Pay-as-you-go funding is not a qualifying trust.

Plans that meet the trust criteria should report a net pension liability on the Schedule of Liabilities. If the plan has a net pension asset, that will not be reported on the Schedule of Liabilities and will only be disclosed in the Notes to the Financial Statements. These governments should have an actuarial valuation to determine the net pension liability (asset) amount. If the plan is administered through a qualifying trust, then the government is holding monies on behalf of someone else. Therefore, the government should report a fiduciary pension trust fund (reported on the C5 Statement).

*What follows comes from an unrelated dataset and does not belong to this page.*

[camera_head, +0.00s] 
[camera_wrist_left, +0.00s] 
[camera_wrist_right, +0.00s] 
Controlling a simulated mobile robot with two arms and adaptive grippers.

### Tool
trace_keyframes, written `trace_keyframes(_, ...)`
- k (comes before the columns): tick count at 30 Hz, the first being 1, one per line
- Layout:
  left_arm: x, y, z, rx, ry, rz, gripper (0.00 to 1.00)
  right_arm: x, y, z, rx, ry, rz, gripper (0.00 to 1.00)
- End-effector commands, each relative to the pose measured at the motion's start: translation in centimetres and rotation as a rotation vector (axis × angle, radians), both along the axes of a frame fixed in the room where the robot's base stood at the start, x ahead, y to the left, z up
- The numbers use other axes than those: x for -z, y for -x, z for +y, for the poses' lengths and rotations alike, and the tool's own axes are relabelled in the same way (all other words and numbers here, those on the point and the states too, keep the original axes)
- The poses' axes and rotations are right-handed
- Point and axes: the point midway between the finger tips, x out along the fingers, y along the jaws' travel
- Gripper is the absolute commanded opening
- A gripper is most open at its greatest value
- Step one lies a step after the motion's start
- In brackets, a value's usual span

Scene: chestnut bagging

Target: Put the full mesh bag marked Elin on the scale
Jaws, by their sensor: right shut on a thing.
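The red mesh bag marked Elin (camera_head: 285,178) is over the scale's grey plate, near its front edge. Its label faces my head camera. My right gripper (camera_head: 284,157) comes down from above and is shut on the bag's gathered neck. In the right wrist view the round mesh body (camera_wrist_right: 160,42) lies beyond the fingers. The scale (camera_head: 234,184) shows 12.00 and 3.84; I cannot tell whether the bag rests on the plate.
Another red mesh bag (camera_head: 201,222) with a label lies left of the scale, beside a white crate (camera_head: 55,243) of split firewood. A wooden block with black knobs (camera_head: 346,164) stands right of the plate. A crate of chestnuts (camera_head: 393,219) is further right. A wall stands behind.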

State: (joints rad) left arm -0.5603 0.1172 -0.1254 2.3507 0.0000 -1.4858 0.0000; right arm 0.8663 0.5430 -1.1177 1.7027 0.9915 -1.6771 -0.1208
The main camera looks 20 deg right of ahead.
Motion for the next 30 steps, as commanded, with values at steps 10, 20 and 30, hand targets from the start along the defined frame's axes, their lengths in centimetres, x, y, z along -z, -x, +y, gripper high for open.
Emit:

Plans that do not meet the trust criteria should report a total pension liability on the Schedule of Liabilities. These governments should have an actuarial valuation to determine the total pension liability amount. These plans cannot be reported as a pension trust fiduciary fund. Instead, it should be reported as a managerial fund that is rolled into the general fund for financial statement reporting.

Both trusted and non-trusted defined benefit plans should be disclosed in the notes, see Note X, Pension Plans.

3.4.13.71 Accounting for tax revenue for pensions and fiduciary trust funds

Some governments receive taxes to help fund pension costs, such as the Fire Insurance Premium Tax (BARS 336.06.91) or an ad valorem property tax for pensions. These taxes are levied by the government, not the pension plans. Since these are revenues of the government, they must be reported as a revenue in the governmental funds. To move these monies to the fiduciary trust fund, they would then report an expenditure in the governmental fund and then report an addition in the fiduciary trust fund.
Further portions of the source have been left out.